WHAT IS NEEDED: Return the listing below exactly, with the pictures dropped.

STORED DATA:
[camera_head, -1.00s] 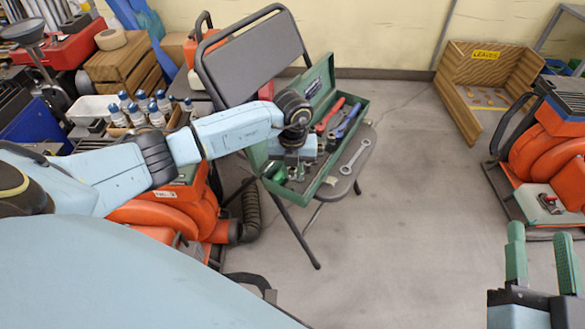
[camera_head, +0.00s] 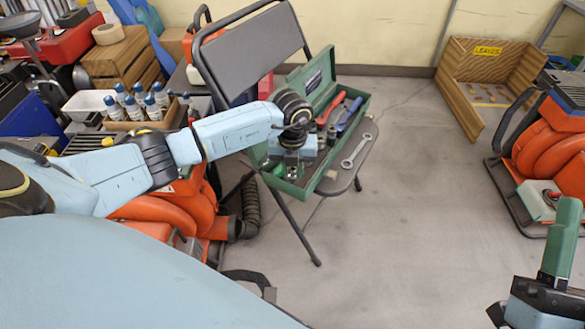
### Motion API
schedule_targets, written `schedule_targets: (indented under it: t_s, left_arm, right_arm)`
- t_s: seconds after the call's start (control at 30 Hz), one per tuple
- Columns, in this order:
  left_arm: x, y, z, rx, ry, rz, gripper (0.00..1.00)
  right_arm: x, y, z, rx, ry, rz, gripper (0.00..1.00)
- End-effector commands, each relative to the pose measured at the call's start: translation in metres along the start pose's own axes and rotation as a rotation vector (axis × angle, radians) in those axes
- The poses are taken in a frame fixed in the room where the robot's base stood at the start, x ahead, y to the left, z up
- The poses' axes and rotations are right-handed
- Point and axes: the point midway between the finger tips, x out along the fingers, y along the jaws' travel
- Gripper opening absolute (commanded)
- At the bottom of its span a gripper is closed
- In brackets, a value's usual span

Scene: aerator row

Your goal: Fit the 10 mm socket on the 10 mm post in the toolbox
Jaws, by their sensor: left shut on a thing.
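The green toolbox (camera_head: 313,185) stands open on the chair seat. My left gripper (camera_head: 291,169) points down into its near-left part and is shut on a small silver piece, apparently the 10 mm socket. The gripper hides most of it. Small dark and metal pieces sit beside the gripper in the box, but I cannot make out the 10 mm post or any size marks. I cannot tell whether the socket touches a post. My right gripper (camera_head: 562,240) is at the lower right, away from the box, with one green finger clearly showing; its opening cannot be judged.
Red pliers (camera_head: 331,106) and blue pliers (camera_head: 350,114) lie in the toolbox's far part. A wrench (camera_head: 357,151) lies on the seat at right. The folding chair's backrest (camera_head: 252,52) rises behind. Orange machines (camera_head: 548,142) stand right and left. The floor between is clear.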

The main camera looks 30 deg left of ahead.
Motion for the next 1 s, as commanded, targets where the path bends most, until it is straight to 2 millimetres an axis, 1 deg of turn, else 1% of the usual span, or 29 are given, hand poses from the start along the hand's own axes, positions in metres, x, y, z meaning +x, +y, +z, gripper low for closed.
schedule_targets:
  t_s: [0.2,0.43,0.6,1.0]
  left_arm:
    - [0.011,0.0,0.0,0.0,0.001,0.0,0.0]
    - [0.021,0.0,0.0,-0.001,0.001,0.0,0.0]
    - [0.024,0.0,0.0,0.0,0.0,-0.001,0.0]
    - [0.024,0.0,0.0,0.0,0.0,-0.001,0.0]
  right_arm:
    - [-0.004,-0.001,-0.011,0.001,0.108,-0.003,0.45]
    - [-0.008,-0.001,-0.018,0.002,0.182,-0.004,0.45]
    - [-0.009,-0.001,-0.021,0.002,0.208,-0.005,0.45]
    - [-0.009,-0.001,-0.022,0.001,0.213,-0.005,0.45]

ANSWER TO THIS PROBLEM:
[camera_head, -1.00s] 
[camera_head, +0.00s] 
### Motion API
schedule_targets, written `schedule_targets: (indented under it: t_s, left_arm, right_arm)`
- t_s: seconds after the call's start (control at 30 Hz), one per tuple
- Columns, in this order:
  left_arm: x, y, z, rx, ry, rz, gripper (0.00..1.00)
  right_arm: x, y, z, rx, ry, rz, gripper (0.00..1.00)
- End-effector commands, each relative to the pose measured at the call's start: translation in metres along the start pose's own axes and rotation as a rotation vector (axis × angle, radians) in those axes
- The poses are taken in a frame fixed in the room where the robot's base stood at the start, x ahead, y to the left, z up
- The poses' axes and rotations are right-handed
- Point and axes: the point midway between the finger tips, x out along the fingers, y along the jaws' travel
- Gripper opening absolute (commanded)
- At the bottom of its span a gripper is closed
- In brackets, a value's usual span

Scene: aerator row

Your goal: Fit the 10 mm socket on the 10 mm post in the toolbox
Jaws, by their sensor: left shut on a thing.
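The green toolbox (camera_head: 313,185) stands open on the chair seat. My left gripper (camera_head: 291,169) points down into its near-left part and is shut on a small silver piece, apparently the 10 mm socket. The gripper hides most of it. Small dark and metal pieces sit beside the gripper in the box, but I cannot make out the 10 mm post or any size marks. I cannot tell whether the socket touches a post. My right gripper (camera_head: 562,240) is at the lower right, away from the box, with one green finger clearly showing; its opening cannot be judged.
Red pliers (camera_head: 331,106) and blue pliers (camera_head: 350,114) lie in the toolbox's far part. A wrench (camera_head: 357,151) lies on the seat at right. The folding chair's backrest (camera_head: 252,52) rises behind. Orange machines (camera_head: 548,142) stand right and left. The floor between is clear.

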The main camera looks 30 deg left of ahead.
Motion for the next 1 s, as commanded, targets where the path bends most, until it is straight to 2 millimetres an axis, 1 deg of turn, else 1% of the usual span, or 29 are given, hand poses from the start along the hand's own axes, positions in metres, x, y, z meaning +x, +y, +z, gripper low for closed.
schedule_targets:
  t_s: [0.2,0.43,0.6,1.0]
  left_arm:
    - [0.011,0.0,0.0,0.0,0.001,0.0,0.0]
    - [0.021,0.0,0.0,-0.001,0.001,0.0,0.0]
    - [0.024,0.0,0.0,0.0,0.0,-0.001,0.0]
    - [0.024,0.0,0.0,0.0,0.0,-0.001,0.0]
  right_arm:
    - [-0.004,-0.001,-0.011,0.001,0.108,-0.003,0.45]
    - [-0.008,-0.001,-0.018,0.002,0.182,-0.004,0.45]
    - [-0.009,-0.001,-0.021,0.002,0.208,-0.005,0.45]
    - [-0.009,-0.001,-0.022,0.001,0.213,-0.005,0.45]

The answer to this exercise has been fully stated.